→ **What is being asked**:
How many lines of the entries below include the word "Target"? Answer with the number alone.

→ **Robot episode data**:
═══

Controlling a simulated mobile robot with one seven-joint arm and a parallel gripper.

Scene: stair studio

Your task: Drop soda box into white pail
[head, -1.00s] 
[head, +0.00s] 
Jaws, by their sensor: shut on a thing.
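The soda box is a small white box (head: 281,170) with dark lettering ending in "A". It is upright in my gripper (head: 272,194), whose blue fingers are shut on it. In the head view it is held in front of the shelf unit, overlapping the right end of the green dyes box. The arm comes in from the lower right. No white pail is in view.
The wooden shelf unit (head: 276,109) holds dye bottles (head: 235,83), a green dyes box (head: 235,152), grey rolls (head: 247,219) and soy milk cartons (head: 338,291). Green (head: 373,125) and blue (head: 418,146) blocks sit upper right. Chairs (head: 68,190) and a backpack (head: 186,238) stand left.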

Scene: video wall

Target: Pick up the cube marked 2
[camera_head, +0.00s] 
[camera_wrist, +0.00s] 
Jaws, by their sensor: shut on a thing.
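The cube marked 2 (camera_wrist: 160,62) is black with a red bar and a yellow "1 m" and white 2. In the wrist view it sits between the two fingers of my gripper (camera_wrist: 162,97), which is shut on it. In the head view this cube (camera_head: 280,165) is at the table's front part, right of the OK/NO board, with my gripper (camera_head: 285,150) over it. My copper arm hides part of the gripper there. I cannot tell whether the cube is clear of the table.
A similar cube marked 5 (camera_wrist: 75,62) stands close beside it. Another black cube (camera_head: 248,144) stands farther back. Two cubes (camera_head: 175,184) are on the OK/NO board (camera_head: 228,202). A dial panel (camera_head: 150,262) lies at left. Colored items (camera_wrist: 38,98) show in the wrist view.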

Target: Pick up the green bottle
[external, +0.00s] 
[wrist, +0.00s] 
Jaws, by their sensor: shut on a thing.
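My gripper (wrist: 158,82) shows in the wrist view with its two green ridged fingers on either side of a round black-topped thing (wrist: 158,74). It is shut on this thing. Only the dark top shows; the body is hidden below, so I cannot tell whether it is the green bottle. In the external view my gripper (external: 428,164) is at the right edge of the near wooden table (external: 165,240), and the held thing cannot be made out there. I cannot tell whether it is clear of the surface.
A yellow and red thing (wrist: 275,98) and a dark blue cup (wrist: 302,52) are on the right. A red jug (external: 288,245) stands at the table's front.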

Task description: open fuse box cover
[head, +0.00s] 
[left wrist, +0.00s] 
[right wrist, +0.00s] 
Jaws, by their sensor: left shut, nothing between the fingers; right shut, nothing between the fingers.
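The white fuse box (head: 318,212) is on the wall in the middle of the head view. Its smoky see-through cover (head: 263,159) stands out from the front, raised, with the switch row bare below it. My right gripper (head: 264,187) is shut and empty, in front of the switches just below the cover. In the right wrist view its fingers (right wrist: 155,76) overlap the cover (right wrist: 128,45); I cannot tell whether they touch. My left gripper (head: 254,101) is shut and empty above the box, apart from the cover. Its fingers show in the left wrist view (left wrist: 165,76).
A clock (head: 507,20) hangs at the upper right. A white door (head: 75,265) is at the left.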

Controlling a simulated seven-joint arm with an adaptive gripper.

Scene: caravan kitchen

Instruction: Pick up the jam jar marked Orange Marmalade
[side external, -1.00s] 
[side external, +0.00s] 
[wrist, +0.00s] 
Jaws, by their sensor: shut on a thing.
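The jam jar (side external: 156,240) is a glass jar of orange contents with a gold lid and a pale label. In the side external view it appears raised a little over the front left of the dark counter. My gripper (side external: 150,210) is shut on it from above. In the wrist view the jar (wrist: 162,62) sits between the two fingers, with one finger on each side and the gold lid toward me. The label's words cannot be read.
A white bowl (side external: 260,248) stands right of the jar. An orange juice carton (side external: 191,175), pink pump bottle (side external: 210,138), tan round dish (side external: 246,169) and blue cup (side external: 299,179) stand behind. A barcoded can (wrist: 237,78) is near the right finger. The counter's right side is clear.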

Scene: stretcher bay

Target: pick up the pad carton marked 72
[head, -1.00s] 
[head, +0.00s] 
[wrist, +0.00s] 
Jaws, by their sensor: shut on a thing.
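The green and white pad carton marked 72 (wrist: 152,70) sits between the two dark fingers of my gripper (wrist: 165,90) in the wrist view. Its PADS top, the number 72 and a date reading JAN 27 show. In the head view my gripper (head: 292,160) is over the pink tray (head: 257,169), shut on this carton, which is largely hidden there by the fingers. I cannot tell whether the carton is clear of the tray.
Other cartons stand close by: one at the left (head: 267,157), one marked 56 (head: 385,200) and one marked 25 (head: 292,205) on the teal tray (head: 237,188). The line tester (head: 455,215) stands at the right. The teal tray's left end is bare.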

═══

→ **Task output**:
3